I ran this past the doc writer skills to see how we can improve the blog to be more customer facing and it passed this feedback:

What’s great

  • The engineering problem is clear. The article explains why the old backup architecture became expensive and slow to operate.
  • The pg_basebackup vs pgBackRest example works well. The 100 GB database changing by only 10 MB a day makes the waste easy to understand.
  • “The restore VM is the database” is a strong line and clearly explains the simplification.
  • The one-bucket-per-database approach is interesting and shows a thoughtful isolation model.
  • The Tigris section feels relevant because it explains which capabilities made the design possible.

What could be improved

  • Lead with the customer value, not the VM architecture.

    This could open with:

    A bad migration or accidental deletion should not cost you hours of data. We rebuilt Prisma Postgres backups so databases can recover to a specific point in time, with recovery points measured in seconds or minutes instead of up to 12 hours.

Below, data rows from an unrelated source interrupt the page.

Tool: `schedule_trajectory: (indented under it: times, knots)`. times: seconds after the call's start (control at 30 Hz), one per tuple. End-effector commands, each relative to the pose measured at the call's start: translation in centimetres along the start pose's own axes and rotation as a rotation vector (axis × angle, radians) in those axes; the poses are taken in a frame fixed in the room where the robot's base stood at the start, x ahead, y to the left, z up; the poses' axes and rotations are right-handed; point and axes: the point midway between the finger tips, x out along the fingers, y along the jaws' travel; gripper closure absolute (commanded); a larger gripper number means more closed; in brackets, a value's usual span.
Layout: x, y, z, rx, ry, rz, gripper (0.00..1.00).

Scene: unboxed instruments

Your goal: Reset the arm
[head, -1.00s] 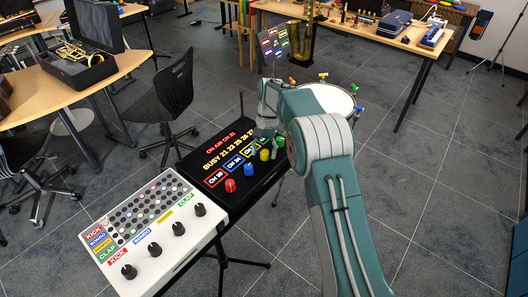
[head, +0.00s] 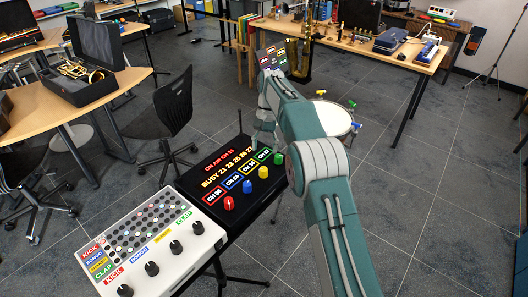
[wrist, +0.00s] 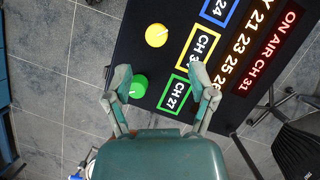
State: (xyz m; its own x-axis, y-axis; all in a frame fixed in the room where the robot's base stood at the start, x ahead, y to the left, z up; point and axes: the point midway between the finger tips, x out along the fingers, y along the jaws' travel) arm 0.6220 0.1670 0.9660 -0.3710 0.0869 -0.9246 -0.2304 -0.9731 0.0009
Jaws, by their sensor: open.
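My gripper (wrist: 158,80) is open and empty in the wrist view, its two fingers spread above the black channel panel (wrist: 130,50). The green knob (wrist: 138,86) and the CH 27 label (wrist: 177,95) show between and just below the fingers. The yellow knob (wrist: 156,35) lies further up. In the head view, my gripper (head: 264,135) hangs beside the far right end of the panel, partly hidden by my arm. The panel has a red knob (head: 229,203), a blue knob (head: 247,186), a yellow knob (head: 263,172) and a green knob (head: 278,158).
A white drum-pad box (head: 150,235) with black knobs adjoins the panel at the lower left. A drum (head: 335,118) stands behind my arm. A black chair (head: 172,120) is at the left. Wooden tables (head: 110,95) with instruments stand further back. Grey floor is open at right.

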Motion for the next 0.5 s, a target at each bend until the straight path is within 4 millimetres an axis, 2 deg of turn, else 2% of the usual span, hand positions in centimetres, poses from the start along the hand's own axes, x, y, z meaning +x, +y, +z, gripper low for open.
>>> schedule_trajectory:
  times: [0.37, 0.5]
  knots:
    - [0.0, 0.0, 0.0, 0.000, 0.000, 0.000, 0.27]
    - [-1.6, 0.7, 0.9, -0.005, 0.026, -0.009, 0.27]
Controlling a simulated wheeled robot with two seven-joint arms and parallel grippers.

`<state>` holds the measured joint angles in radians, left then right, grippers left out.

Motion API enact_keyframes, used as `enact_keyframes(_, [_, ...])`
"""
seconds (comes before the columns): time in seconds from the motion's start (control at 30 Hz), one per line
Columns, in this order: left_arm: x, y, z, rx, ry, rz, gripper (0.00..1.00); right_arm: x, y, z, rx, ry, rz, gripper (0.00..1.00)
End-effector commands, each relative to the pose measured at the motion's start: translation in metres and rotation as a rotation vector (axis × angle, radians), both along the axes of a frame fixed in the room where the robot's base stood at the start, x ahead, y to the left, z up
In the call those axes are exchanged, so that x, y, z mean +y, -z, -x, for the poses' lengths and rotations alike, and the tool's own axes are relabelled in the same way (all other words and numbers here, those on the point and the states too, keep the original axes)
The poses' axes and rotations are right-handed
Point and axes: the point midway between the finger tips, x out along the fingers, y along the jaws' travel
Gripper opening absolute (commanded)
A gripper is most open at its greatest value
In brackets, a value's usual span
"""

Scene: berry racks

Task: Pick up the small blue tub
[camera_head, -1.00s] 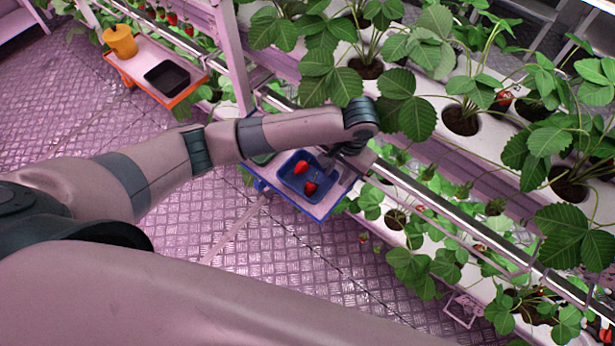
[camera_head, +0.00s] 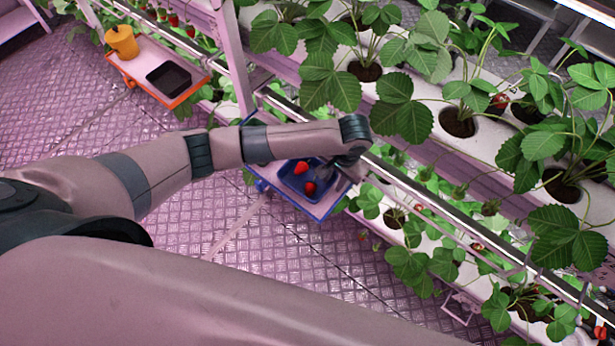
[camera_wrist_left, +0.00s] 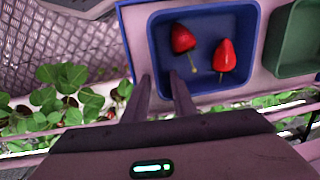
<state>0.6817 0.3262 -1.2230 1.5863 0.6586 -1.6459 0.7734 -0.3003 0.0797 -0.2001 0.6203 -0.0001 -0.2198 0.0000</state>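The small blue tub (camera_head: 290,183) stands on a blue-edged tray (camera_head: 318,213) by the rack and holds two red strawberries (camera_head: 309,188). In the left wrist view the tub (camera_wrist_left: 257,50) fills the upper middle, with both strawberries (camera_wrist_left: 224,56) inside. My left gripper (camera_wrist_left: 163,77) is open, its two fingers apart at the tub's left wall. One fingertip appears outside that wall and the other on the inner side; I cannot tell how deep they reach. In the head view my left wrist partly hides the gripper and the tub's far side. My right gripper is not in view.
A green tub (camera_wrist_left: 294,38) stands to the right of the blue one in the left wrist view. Strawberry plants and a metal rail (camera_head: 420,196) run close by on the right.

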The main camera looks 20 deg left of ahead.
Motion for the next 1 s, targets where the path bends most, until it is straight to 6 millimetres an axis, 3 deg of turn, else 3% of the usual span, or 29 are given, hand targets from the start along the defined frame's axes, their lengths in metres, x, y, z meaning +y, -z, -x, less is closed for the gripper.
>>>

  • Make it clearer what is available now and what is coming later. The TL;DR makes point-in-time recovery sound live, but the article later says the user-facing restore flow is coming soon.

  • The TL;DR should focus more on user outcomes.

    For example:

    • Reduce potential data loss from up to 12 hours to seconds or minutes
    • Recover to a point before a bad migration or accidental deletion
    • Restore databases faster through a simpler recovery path
    • Create forks that keep the source database’s backup history
  • Add restore benchmarks if we have them. The article explains why restores are faster, but not how much faster.

    This line could be:

    In our internal tests, removing the recovery VM reduced restore startup time from X to Y for a Z GB database.

  • “Recovery point measured in seconds” feels slightly too strong because the body says it can take a few minutes depending on write volume.

    This could be:

    Recovery points measured in seconds or minutes instead of up to 12 hours.

  • Bring the bad migration example earlier. It is the clearest reason a user should care.

    For example:

    If a migration deletes production data at 14:32, Prisma Postgres can restore the database to the moment before it ran instead of falling back to a snapshot from hours earlier.

  • Explain WAL in simpler terms before going deeper.

    For example:

    Base backups provide the starting state, while WAL archives record every change after that. Together, they let us rebuild a database at a specific moment.

  • The “What this unlocks for users” section should be more specific.

    “Forks get more useful” could be:

    Fork a database from a point before a failed migration or bad SQL script, then investigate the issue without touching production.

  • Be careful with this line:

    The 100 GB database that writes 10 MB a day finally pays a price closer to 10 MB.

    It sounds like a direct customer pricing change. If this is about internal storage and transfer costs, say that directly.

  • The ending should connect agents to a real workflow instead of ending on a broad AI claim.

    For example:

    Soon, developers and coding agents will be able to create an isolated database from the moment before a failed migration, test a fix, and investigate the issue without touching production.

Overall

The engineering story is strong. The main improvement is to connect each architectural decision back to a customer outcome: less data loss, faster recovery, safer debugging, and more useful database forks.